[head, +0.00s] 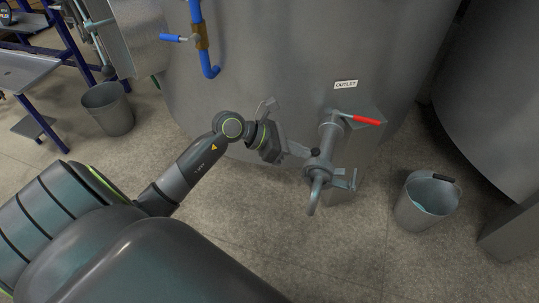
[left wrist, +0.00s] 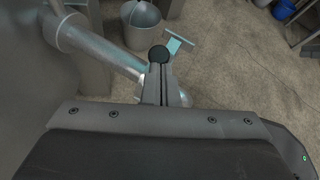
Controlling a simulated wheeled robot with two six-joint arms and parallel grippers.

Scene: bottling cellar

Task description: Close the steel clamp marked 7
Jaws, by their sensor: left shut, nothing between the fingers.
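A steel clamp (head: 318,168) sits around the joint of the outlet pipe, low on the tank. A black knob (head: 315,152) and a pale T-shaped handle (head: 346,180) show at it; I cannot read a 7 or tell how far the clamp is closed. My left gripper (head: 306,151) is shut and empty, its tips at the left of the black knob. In the left wrist view the knob (left wrist: 159,54) is right beyond my fingertips (left wrist: 161,70), and the T-shaped handle (left wrist: 177,43) is behind it. Whether they touch is unclear. My right gripper is not in view.
The outlet pipe (head: 331,132) has a red lever (head: 366,121) above the clamp, under the OUTLET sign (head: 346,84). A grey bucket (head: 427,202) stands right, another bin (head: 108,108) left. A blue pipe (head: 207,62) runs down the tank. The floor in front is clear.

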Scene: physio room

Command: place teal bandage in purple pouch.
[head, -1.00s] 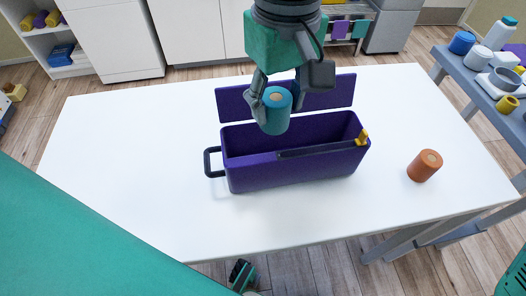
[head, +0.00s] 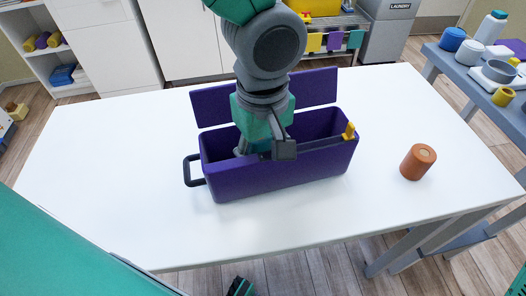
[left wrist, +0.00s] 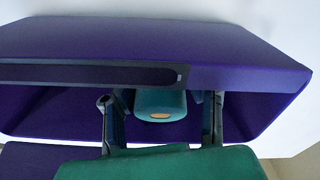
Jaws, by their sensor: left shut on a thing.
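The purple pouch (head: 285,176) stands open on the white table, its lid flap (head: 315,90) raised at the back. A black handle (head: 190,171) is on its left end and a yellow tab (head: 349,131) at its right end. My left gripper (head: 262,152) reaches down into the pouch mouth near the front rim. It is shut on the teal bandage (left wrist: 160,103), which shows between the fingers in the left wrist view, within the pouch opening. In the head view my gripper hides the bandage. The pouch floor below it is hidden.
An orange-brown roll (head: 418,162) stands on the white table (head: 100,150) to the right of the pouch. The table is otherwise clear. A grey side table (head: 470,75) with bottles, rolls and a bowl is at the right. Shelves stand behind at the left.

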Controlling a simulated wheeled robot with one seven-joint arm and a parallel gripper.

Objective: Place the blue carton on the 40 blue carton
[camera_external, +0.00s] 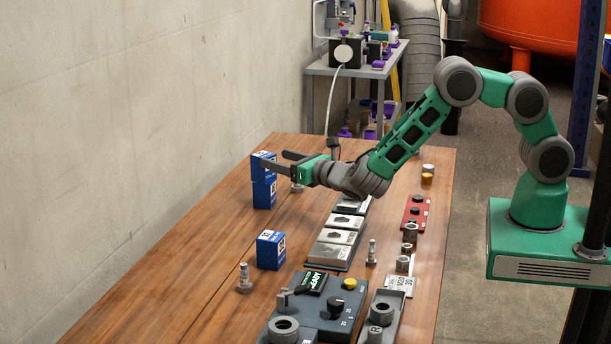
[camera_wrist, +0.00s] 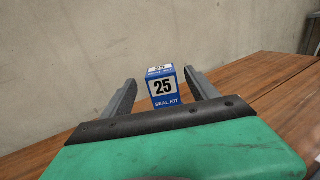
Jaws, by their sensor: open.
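In the external view two blue cartons are stacked near the far left of the wooden table. The upper blue carton (camera_external: 262,167) sits on the lower one (camera_external: 264,196). My gripper (camera_external: 272,158) is open at the height of the upper carton. In the wrist view this blue carton (camera_wrist: 163,88) reads 25 SEAL KIT and shows between the open fingers of my gripper (camera_wrist: 160,76), with gaps on both sides. A third blue carton (camera_external: 271,250) stands alone nearer the camera; its number is too small to read. The lower carton's number is also unreadable.
The wooden table (camera_external: 215,285) has free room left of the cartons. Grey trays (camera_external: 335,245), a dark control panel (camera_external: 318,308) and a red block (camera_external: 416,212) lie to the right.

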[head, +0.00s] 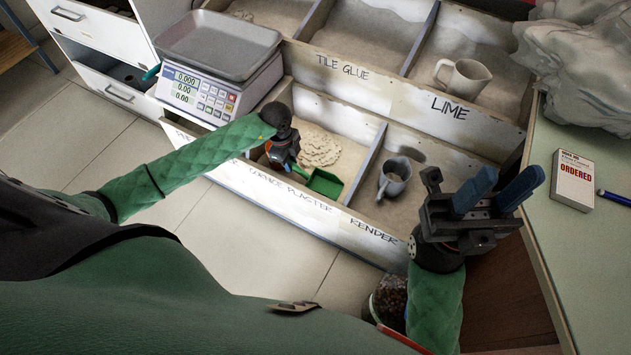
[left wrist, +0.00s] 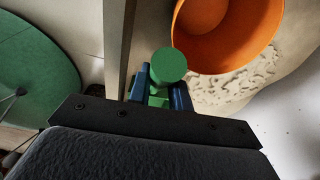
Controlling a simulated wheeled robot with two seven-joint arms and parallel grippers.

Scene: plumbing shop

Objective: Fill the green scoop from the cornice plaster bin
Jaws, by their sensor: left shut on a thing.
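My left gripper (head: 290,160) is inside this bin, shut on the handle of the green scoop (head: 325,183). The scoop's pan is in front of the heap, near the front wall; I see no plaster in it. In the left wrist view the round green handle end (left wrist: 170,65) sits between the blue fingers.
An orange round container (left wrist: 225,30) is close beside the scoop handle. A grey mug (head: 394,177) stands in the render bin, a pale jug (head: 463,78) in the lime bin. A scale (head: 215,75) stands left.

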□ □ □ □ □ □ □

From the data above, write out everything exactly except the pictures.

[head, +0.00s] 
[left wrist, +0.00s] 
Controlling a simulated wheeled robot with two six-joint arms and parallel grippers.

Scene: bottling cellar

Task description: Close the steel clamp marked 7
Jaws, by their sensor: left shut, nothing between the fingers.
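A steel clamp (head: 318,168) sits around the joint of the outlet pipe, low on the tank. A black knob (head: 315,152) and a pale T-shaped handle (head: 346,180) show at it; I cannot read a 7 or tell how far the clamp is closed. My left gripper (head: 306,151) is shut and empty, its tips at the left of the black knob. In the left wrist view the knob (left wrist: 159,54) is right beyond my fingertips (left wrist: 161,70), and the T-shaped handle (left wrist: 177,43) is behind it. Whether they touch is unclear. My right gripper is not in view.
The outlet pipe (head: 331,132) has a red lever (head: 366,121) above the clamp, under the OUTLET sign (head: 346,84). A grey bucket (head: 427,202) stands right, another bin (head: 108,108) left. A blue pipe (head: 207,62) runs down the tank. The floor in front is clear.

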Scene: physio room

Command: place teal bandage in purple pouch.
[head, -1.00s] 
[head, +0.00s] 
[left wrist, +0.00s] 
Jaws, by their sensor: left shut on a thing.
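The purple pouch (head: 285,176) stands open on the white table, its lid flap (head: 315,90) raised at the back. A black handle (head: 190,171) is on its left end and a yellow tab (head: 349,131) at its right end. My left gripper (head: 262,152) reaches down into the pouch mouth near the front rim. It is shut on the teal bandage (left wrist: 160,103), which shows between the fingers in the left wrist view, within the pouch opening. In the head view my gripper hides the bandage. The pouch floor below it is hidden.
An orange-brown roll (head: 418,162) stands on the white table (head: 100,150) to the right of the pouch. The table is otherwise clear. A grey side table (head: 470,75) with bottles, rolls and a bowl is at the right. Shelves stand behind at the left.

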Controlling a simulated wheeled robot with one seven-joint arm and a parallel gripper.

Objective: Place the blue carton on the 40 blue carton
[camera_external, +0.00s] 
[camera_wrist, +0.00s] 
Jaws, by their sensor: open.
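In the external view two blue cartons are stacked near the far left of the wooden table. The upper blue carton (camera_external: 262,167) sits on the lower one (camera_external: 264,196). My gripper (camera_external: 272,158) is open at the height of the upper carton. In the wrist view this blue carton (camera_wrist: 163,88) reads 25 SEAL KIT and shows between the open fingers of my gripper (camera_wrist: 160,76), with gaps on both sides. A third blue carton (camera_external: 271,250) stands alone nearer the camera; its number is too small to read. The lower carton's number is also unreadable.
The wooden table (camera_external: 215,285) has free room left of the cartons. Grey trays (camera_external: 335,245), a dark control panel (camera_external: 318,308) and a red block (camera_external: 416,212) lie to the right.

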[head, +0.00s] 
[left wrist, +0.00s] 
Controlling a simulated wheeled robot with two seven-joint arms and parallel grippers.

Scene: plumbing shop

Objective: Fill the green scoop from the cornice plaster bin
Jaws, by their sensor: left shut on a thing.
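My left gripper (head: 290,160) is inside this bin, shut on the handle of the green scoop (head: 325,183). The scoop's pan is in front of the heap, near the front wall; I see no plaster in it. In the left wrist view the round green handle end (left wrist: 170,65) sits between the blue fingers.
An orange round container (left wrist: 225,30) is close beside the scoop handle. A grey mug (head: 394,177) stands in the render bin, a pale jug (head: 463,78) in the lime bin. A scale (head: 215,75) stands left.

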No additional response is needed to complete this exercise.